▶ **DIRECTIONS**
Repeat the material below word for word and leave out all pictures.

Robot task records
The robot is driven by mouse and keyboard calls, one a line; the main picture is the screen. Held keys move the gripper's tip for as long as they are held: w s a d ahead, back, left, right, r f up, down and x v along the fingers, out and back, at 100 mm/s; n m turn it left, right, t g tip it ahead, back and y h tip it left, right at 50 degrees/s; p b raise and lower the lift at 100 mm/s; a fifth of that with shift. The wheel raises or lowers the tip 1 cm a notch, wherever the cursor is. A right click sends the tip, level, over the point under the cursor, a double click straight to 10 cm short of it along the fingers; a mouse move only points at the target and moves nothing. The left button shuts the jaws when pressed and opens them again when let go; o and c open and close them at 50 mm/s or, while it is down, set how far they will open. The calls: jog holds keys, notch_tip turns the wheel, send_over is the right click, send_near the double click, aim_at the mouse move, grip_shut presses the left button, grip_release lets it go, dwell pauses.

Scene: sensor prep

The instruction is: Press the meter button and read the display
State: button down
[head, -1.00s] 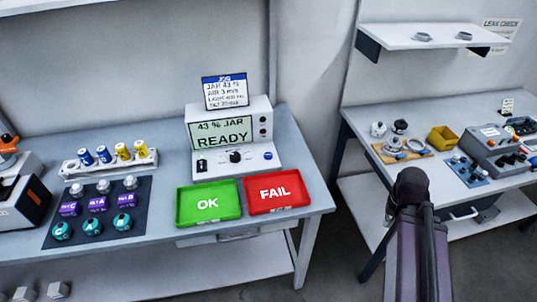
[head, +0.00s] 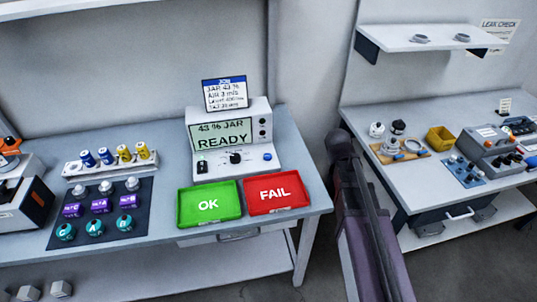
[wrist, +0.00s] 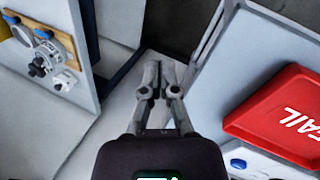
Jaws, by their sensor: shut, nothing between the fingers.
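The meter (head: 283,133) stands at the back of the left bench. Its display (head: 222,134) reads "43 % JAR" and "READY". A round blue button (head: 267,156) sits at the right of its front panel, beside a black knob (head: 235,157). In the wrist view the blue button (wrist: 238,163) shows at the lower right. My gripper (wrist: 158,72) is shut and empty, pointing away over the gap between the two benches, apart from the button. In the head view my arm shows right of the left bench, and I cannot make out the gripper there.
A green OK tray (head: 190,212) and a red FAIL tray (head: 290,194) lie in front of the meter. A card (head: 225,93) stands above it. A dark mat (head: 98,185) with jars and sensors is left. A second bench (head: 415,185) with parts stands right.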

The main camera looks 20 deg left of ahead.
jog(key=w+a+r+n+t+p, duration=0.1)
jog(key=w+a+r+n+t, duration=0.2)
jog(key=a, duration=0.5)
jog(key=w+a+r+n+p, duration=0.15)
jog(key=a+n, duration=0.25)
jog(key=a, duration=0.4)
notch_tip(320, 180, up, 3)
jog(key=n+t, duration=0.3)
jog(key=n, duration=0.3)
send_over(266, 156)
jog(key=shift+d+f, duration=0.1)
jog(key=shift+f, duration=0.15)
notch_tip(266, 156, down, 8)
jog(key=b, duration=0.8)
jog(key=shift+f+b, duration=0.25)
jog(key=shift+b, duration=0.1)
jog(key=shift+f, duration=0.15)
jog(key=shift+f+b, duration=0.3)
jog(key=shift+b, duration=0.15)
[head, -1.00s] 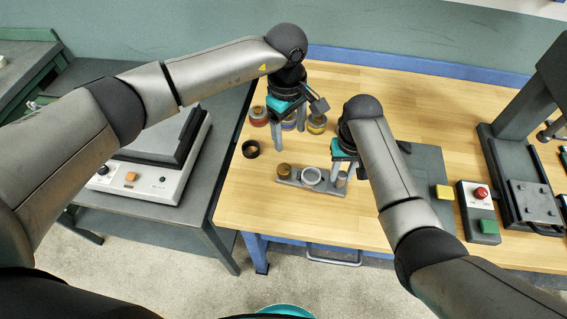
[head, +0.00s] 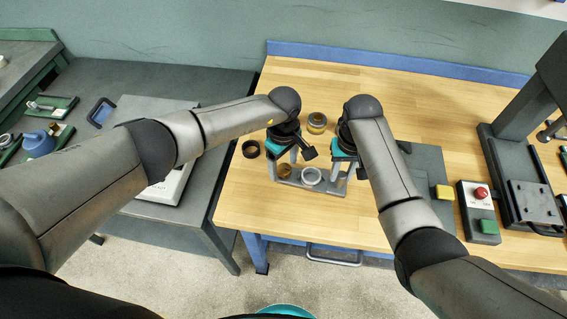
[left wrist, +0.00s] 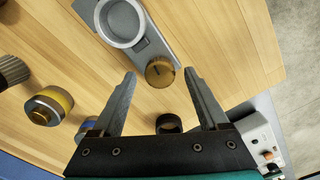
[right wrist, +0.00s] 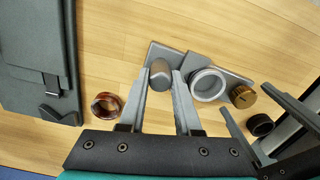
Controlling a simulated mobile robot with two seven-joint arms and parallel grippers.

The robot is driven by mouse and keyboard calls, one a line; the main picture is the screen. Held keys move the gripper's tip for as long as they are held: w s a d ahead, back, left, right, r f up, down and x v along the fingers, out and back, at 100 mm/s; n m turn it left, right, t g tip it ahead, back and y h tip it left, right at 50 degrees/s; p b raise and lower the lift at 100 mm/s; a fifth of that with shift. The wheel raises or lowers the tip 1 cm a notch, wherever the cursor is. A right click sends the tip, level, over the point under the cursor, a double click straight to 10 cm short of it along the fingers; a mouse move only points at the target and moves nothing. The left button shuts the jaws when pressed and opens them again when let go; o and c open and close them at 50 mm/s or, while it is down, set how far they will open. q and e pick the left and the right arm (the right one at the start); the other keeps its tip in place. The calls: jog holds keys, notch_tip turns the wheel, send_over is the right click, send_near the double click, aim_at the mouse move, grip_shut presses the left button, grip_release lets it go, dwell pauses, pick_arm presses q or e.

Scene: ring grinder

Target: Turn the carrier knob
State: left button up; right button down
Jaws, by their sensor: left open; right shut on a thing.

▶ **ANSWER TO THIS EXERCISE**
The robot is driven by mouse and keyboard calls, one a line; the main picture is the screen. Held keys move the gripper's tip for as long as they are held: w s a d ahead, back, left, right, r f up, down and x v along the fingers, out and back, at 100 mm/s; n m turn it left, right, t g tip it ahead, back and y h tip it left, right at 50 degrees/s; p b raise and lower the lift at 100 mm/s; a fifth of that with shift. The wheel raises or lowers the tip 1 cm a notch, wherever the cursor is. A right click sends the tip, level, over the point under the cursor, a double click straight to 10 cm short of it along the fingers; a mouse move only points at the target and moves nothing. The left button shuts the jaws when pressed and opens them again when let go; o and c open and close them at 50 mm/s or, while it is down, set how far they will open. The calls: jog holds keys, notch_tip turns the wheel, send_over is the right click, send_near the double click, aim_at the mouse move, grip_shut presses the left button, grip_release lets it go, dwell pauses.

Scene: sensor prep

The instruction is: Press the meter button and read the display
State: button down
[head, -1.00s] 
[head, +0.00s] 
[wrist, +0.00s] 
Jaws, by their sensor: shut, nothing between the fingers.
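The meter (head: 283,133) stands at the back of the left bench. Its display (head: 222,134) reads "43 % JAR" and "READY". A round blue button (head: 267,156) sits at the right of its front panel, beside a black knob (head: 235,157). In the wrist view the blue button (wrist: 238,163) shows at the lower right. My gripper (wrist: 158,72) is shut and empty, pointing away over the gap between the two benches, apart from the button. In the head view my arm shows right of the left bench, and I cannot make out the gripper there.
A green OK tray (head: 190,212) and a red FAIL tray (head: 290,194) lie in front of the meter. A card (head: 225,93) stands above it. A dark mat (head: 98,185) with jars and sensors is left. A second bench (head: 415,185) with parts stands right.

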The main camera looks 20 deg left of ahead.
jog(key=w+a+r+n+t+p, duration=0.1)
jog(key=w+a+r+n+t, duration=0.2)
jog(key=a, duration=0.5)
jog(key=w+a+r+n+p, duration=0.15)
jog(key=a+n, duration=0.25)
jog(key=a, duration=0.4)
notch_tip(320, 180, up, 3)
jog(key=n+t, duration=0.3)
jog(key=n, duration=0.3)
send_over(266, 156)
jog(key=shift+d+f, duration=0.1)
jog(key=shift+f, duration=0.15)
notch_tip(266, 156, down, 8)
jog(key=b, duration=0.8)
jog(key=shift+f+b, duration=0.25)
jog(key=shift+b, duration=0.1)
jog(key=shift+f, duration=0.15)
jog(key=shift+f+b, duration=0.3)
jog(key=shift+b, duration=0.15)
[head, -1.00s] 
[head, +0.00s] 
[left wrist, +0.00s] 
[right wrist, +0.00s] 
Controlling a simulated mobile robot with two seven-joint arms and parallel grippers.

The robot is driven by mouse and keyboard calls, one a line; the main picture is the screen. Held keys move the gripper's tip for as long as they are held: w s a d ahead, back, left, right, r f up, down and x v along the fingers, out and back, at 100 mm/s; n m turn it left, right, t g tip it ahead, back and y h tip it left, right at 50 degrees/s; p b raise and lower the lift at 100 mm/s; a fifth of that with shift. The wheel raises or lowers the tip 1 cm a notch, wherever the cursor is. A right click sends the tip, level, over the point under the cursor, a double click straight to 10 cm short of it along the fingers; a mouse move only points at the target and moves nothing. The left button shuts the jaws when pressed and opens them again when let go; o and c open and close them at 50 mm/s or, while it is down, set how far they will open. q and e pick the left and the right arm (the right one at the start); the other keeps its tip in place. The calls: jog holds keys, notch_tip turns the wheel, send_over is the right click, send_near the double click, aim_at the mouse move, grip_shut presses the left button, grip_release lets it go, dwell pauses, pick_arm presses q or e.

Scene: ring grinder

Target: Turn the carrier knob
State: left button up; right button down
Jaws, by their sensor: left open; right shut on a thing.

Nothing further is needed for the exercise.